New police teams to tackle domestic violence
My enduring memory from my days in regional NSW as a police officer was returning again and again to the same doorsteps to find the same scene. It was the same families hiding bruises – with police hands tied to target repeat domestic violence offenders as much as they would like. Today this changes.
We announce high visibility Domestic Violence High Risk Offender Teams to target repeat offenders and our hope is that families will not have to live through violence a second, third and fourth time. I recall one incident years ago where I arrived to find a man calmly sitting on the couch watching television after his partner had called us to the home. She still answered the front door with a knife stuck in her back. Sadly, that had become her version of normal. Many others are too horrific to repeat.
Every woman, man and child deserves to feel safe in their own homes. They should never be forced to live in fear of the violent reactions of another. General duties police are often the first responders when domestic violence is reported. This new trial of Domestic Violence High Risk Offender Teams will offer specialist expertise to target repeat habitual offenders.
Regional NSW, where domestic violence rates are high, will be one of the first places these teams will focus on. Our regions suffer worse rates of domestic violence then our cities.

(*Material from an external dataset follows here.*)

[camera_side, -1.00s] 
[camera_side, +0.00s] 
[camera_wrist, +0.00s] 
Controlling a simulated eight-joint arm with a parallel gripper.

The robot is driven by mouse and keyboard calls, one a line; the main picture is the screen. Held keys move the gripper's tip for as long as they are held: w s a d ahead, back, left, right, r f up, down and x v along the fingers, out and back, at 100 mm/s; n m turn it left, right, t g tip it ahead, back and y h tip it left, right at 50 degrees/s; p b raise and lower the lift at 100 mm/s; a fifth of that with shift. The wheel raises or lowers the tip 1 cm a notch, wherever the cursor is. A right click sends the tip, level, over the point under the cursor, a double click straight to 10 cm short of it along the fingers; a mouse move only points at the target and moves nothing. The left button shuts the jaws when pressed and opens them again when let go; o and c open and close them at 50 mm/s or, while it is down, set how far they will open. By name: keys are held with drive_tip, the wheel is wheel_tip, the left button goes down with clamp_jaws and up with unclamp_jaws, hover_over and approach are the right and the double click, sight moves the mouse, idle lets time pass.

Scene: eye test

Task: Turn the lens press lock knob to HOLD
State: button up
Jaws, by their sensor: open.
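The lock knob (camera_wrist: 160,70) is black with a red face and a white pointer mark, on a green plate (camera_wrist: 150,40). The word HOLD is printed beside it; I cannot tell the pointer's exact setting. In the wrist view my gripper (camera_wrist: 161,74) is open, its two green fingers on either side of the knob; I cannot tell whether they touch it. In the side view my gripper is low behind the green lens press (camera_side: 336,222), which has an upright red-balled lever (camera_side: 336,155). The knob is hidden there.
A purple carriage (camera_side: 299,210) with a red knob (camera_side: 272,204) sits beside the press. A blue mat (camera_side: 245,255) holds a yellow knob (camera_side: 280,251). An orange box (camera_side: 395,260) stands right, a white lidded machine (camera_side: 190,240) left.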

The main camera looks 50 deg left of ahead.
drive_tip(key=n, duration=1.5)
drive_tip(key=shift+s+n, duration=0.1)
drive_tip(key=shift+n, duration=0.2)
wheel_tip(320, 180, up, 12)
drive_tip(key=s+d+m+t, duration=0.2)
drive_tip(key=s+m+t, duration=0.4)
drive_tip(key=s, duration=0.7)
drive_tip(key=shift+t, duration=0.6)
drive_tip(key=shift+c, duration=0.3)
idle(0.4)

The specialist officers will provide support to other police with information and intelligence, while forming partnerships for victim support including monitoring outstanding offenders, repeat victims and repeat offenders. We are fast tracking the placement of 24 domestic violence liaison officers who will be there to support victims.
As a community, we need to stand up for those who are too little, whose voice is not heard and who cannot protect themselves against the force of an angry coward. We need your help. We need to report suspicion of abuse, as we would any other crime. It is never acceptable to respond with violence towards our partners, our parents, or our children. Similarly it is not acceptable to suspect domestic violence is occurring and not report it.
The NSW Government has a strategy to improve the criminal justice system’s response to domestic violence.
We are implementing disclosures of histories of domestic violence, police-issued apprehended domestic violence orders and evidence in chief to reduce the trauma of victims giving evidence in court.
We need a cultural change to create the community we deserve to live in. To properly stamp out domestic violence, it’s up to Government to support police on the frontline and all of us to refuse to turn a blind eye to anyone with a black eye.